DATA PROVIDED -
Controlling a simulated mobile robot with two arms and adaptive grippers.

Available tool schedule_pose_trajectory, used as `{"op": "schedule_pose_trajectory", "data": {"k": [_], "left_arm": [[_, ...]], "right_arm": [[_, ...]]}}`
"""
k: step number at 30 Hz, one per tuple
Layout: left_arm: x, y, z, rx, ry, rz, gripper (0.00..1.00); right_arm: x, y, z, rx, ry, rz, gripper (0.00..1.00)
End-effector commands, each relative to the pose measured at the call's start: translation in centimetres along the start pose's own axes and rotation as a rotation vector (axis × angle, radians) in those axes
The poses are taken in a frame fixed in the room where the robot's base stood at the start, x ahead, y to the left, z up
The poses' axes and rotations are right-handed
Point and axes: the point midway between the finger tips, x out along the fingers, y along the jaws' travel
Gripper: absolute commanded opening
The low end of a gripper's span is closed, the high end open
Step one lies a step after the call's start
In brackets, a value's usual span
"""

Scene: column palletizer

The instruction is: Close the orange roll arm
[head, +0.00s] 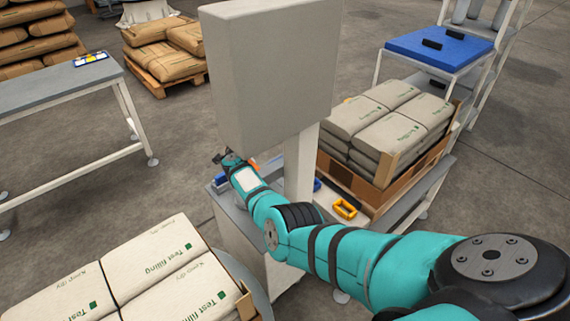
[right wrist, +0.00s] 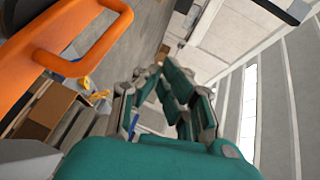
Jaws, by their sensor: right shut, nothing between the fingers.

THE TASK - All the lines above are to be reproduced exactly, except the pictures.

THE ANSWER -
Controlling a simulated mobile robot with two arms and adaptive grippers.

Available tool schedule_pose_trajectory, used as `{"op": "schedule_pose_trajectory", "data": {"k": [_], "left_arm": [[_, ...]], "right_arm": [[_, ...]]}}`
"""
k: step number at 30 Hz, one per tuple
Layout: left_arm: x, y, z, rx, ry, rz, gripper (0.00..1.00); right_arm: x, y, z, rx, ry, rz, gripper (0.00..1.00)
End-effector commands, each relative to the pose measured at the call's start: translation in centimetres along the start pose's own axes and rotation as a rotation vector (axis × angle, radians) in those axes
The poses are taken in a frame fixed in the room where the robot's base stood at the start, x ahead, y to the left, z up
The poses' axes and rotations are right-handed
Point and axes: the point midway between the finger tips, x out along the fingers, y along the jaws' travel
Gripper: absolute commanded opening
The low end of a gripper's span is closed, the high end open
Step one lies a step after the call's start
In brackets, a value's usual span
"""

Scene: column palletizer

The instruction is: Close the orange roll arm
[head, +0.00s] 
[right wrist, +0.00s] 
Jaws, by their sensor: right shut, nothing between the fingers.

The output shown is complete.